Task details:
Go through the material below and count the lines with the string "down"; the number is the whole answer.

Information shown:

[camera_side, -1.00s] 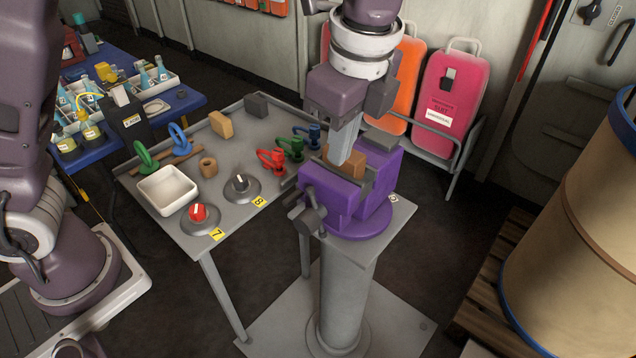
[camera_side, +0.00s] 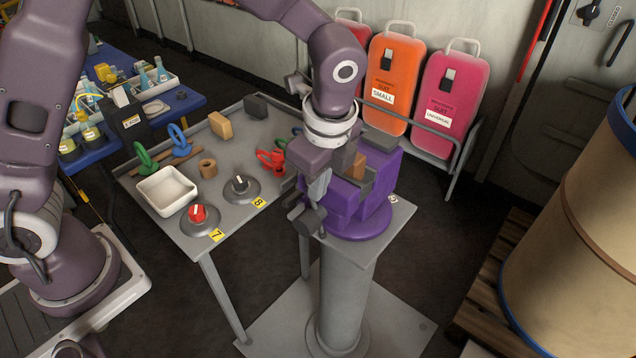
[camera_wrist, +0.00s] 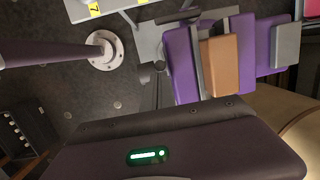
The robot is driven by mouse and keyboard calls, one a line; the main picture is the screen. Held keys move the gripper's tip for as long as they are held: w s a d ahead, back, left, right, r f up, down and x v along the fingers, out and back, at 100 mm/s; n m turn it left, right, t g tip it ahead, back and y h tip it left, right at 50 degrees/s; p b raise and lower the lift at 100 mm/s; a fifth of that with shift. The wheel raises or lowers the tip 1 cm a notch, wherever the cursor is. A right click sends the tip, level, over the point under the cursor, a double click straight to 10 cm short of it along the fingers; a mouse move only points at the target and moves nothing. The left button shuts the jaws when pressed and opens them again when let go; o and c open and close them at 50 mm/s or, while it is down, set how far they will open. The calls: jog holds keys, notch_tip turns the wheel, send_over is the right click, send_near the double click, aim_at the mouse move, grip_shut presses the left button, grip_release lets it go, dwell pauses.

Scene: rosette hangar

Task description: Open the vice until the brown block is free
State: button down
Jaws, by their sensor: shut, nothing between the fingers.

Right answer:
2